● YOUR OBJECTIVE
The data follows this line. Copy verbatim the line with "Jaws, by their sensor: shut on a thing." and each line after it to the end.

[Records of robot episodes]
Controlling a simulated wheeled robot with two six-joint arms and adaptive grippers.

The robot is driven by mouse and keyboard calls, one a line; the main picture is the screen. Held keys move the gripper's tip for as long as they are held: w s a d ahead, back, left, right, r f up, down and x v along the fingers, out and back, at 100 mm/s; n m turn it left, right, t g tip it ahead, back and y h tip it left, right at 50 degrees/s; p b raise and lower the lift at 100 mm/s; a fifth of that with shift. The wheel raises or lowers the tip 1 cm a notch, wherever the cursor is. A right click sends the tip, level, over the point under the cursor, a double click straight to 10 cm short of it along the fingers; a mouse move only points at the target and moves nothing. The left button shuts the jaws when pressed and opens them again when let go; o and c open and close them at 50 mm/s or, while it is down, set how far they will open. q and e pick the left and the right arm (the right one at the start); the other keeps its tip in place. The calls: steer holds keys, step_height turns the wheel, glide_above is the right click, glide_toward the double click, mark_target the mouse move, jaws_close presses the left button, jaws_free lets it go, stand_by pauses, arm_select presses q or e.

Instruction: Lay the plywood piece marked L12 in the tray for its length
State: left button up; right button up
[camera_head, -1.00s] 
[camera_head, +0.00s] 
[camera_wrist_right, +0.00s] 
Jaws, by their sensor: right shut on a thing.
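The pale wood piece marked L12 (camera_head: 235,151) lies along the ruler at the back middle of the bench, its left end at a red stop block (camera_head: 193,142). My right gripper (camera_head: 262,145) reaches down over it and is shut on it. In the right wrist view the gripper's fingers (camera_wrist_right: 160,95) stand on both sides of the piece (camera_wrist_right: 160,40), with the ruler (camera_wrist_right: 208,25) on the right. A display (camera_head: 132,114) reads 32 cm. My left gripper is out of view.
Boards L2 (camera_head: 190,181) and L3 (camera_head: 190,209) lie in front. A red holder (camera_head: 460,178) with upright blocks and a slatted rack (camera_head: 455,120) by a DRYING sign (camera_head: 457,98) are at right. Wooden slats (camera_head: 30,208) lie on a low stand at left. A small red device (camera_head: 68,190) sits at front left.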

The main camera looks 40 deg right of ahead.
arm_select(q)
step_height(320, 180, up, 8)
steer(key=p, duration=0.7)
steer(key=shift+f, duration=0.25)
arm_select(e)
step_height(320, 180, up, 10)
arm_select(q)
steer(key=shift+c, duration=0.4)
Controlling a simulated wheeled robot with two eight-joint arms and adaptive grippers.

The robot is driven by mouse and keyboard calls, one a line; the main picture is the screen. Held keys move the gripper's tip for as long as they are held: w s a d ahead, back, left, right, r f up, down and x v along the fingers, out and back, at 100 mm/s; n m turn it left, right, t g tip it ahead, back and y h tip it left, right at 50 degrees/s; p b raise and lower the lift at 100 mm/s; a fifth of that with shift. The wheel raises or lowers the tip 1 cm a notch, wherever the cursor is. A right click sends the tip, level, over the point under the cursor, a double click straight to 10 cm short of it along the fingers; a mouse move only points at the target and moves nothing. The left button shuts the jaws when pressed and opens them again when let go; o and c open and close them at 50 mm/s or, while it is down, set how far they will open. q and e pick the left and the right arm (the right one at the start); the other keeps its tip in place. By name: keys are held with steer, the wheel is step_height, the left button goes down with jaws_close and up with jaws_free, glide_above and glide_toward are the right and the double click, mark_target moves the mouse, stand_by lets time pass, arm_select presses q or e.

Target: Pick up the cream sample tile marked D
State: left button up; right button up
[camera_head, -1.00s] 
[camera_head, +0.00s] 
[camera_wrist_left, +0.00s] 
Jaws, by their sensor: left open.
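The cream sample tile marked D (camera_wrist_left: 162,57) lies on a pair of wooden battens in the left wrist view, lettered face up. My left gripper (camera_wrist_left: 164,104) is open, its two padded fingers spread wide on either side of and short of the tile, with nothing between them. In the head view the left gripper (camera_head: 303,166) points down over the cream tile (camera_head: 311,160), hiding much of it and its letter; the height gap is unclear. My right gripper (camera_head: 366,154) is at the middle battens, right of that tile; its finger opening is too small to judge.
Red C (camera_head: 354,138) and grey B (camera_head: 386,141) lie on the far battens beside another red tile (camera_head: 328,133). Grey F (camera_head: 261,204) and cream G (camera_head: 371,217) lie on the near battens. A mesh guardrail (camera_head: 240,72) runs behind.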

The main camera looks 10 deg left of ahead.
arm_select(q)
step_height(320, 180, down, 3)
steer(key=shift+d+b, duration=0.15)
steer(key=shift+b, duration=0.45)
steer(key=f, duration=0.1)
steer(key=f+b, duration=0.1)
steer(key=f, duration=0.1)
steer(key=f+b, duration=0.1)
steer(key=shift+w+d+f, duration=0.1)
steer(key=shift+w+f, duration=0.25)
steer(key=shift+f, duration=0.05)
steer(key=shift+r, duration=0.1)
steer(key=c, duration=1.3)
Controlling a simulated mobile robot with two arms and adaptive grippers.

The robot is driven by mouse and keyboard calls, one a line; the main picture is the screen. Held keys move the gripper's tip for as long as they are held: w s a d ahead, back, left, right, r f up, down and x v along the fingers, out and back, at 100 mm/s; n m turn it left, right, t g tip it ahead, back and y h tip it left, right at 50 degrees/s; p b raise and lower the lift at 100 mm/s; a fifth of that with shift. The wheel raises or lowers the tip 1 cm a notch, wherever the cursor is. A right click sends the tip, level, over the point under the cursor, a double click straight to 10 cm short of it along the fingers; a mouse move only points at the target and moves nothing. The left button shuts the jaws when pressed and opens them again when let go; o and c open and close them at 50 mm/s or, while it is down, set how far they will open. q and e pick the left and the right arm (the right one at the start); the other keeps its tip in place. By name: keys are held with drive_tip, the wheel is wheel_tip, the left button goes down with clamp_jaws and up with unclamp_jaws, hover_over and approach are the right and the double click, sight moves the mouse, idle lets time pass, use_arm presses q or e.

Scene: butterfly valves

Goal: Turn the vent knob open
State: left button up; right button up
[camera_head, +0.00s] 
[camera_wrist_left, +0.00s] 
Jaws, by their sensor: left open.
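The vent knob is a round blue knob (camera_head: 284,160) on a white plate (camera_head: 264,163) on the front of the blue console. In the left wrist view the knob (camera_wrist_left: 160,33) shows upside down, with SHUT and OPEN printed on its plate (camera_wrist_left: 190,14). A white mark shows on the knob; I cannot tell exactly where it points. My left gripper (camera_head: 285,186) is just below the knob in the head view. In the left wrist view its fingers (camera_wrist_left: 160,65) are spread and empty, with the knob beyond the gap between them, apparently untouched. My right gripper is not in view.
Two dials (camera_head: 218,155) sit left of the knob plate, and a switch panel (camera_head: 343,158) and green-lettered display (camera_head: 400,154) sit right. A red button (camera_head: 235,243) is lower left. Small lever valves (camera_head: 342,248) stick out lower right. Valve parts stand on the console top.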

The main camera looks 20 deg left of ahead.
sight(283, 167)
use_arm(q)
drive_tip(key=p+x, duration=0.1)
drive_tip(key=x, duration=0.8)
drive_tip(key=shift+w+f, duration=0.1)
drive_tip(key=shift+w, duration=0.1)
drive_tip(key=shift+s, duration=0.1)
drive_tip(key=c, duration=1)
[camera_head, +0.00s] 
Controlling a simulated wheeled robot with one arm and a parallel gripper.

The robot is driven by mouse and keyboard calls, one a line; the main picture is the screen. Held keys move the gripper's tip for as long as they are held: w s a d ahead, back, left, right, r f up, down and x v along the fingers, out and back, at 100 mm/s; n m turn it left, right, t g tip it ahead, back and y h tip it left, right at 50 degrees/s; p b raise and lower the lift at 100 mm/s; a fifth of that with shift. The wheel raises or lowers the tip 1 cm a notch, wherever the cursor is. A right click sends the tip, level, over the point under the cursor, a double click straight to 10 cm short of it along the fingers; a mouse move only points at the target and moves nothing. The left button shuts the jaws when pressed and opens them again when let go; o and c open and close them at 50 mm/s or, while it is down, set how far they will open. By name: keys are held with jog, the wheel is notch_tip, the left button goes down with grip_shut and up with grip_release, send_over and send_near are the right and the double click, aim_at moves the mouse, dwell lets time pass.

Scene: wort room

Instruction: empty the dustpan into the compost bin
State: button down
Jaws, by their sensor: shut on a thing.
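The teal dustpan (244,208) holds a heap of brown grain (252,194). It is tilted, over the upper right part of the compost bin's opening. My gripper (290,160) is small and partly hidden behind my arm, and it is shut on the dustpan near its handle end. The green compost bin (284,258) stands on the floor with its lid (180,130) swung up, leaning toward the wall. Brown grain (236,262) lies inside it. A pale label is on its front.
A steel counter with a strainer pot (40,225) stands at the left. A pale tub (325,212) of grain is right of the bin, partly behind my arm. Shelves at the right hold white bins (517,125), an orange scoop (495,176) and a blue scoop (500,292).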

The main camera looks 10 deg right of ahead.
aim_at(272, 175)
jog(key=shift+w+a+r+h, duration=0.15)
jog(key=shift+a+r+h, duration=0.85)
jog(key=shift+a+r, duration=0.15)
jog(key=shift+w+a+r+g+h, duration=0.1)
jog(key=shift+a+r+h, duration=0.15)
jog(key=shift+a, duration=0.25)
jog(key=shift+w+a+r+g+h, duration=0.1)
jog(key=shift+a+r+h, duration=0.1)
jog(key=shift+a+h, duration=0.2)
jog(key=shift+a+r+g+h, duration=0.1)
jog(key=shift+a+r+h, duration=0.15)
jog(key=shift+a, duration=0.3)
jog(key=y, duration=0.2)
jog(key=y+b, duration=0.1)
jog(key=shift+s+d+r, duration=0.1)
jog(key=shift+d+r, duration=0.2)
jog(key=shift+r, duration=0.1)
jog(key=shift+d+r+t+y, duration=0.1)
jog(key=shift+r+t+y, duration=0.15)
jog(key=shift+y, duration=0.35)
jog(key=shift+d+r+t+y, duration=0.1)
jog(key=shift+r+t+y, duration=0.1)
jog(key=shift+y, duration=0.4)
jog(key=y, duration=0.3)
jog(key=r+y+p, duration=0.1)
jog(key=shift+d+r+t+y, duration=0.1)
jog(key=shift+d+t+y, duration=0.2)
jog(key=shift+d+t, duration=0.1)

● THE COMPLETED TASK
Jaws, by their sensor: shut on a thing.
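The teal dustpan (244,208) holds a heap of brown grain (252,194). It is tilted, over the upper right part of the compost bin's opening. My gripper (290,160) is small and partly hidden behind my arm, and it is shut on the dustpan near its handle end. The green compost bin (284,258) stands on the floor with its lid (180,130) swung up, leaning toward the wall. Brown grain (236,262) lies inside it. A pale label is on its front.
A steel counter with a strainer pot (40,225) stands at the left. A pale tub (325,212) of grain is right of the bin, partly behind my arm. Shelves at the right hold white bins (517,125), an orange scoop (495,176) and a blue scoop (500,292).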

The main camera looks 10 deg right of ahead.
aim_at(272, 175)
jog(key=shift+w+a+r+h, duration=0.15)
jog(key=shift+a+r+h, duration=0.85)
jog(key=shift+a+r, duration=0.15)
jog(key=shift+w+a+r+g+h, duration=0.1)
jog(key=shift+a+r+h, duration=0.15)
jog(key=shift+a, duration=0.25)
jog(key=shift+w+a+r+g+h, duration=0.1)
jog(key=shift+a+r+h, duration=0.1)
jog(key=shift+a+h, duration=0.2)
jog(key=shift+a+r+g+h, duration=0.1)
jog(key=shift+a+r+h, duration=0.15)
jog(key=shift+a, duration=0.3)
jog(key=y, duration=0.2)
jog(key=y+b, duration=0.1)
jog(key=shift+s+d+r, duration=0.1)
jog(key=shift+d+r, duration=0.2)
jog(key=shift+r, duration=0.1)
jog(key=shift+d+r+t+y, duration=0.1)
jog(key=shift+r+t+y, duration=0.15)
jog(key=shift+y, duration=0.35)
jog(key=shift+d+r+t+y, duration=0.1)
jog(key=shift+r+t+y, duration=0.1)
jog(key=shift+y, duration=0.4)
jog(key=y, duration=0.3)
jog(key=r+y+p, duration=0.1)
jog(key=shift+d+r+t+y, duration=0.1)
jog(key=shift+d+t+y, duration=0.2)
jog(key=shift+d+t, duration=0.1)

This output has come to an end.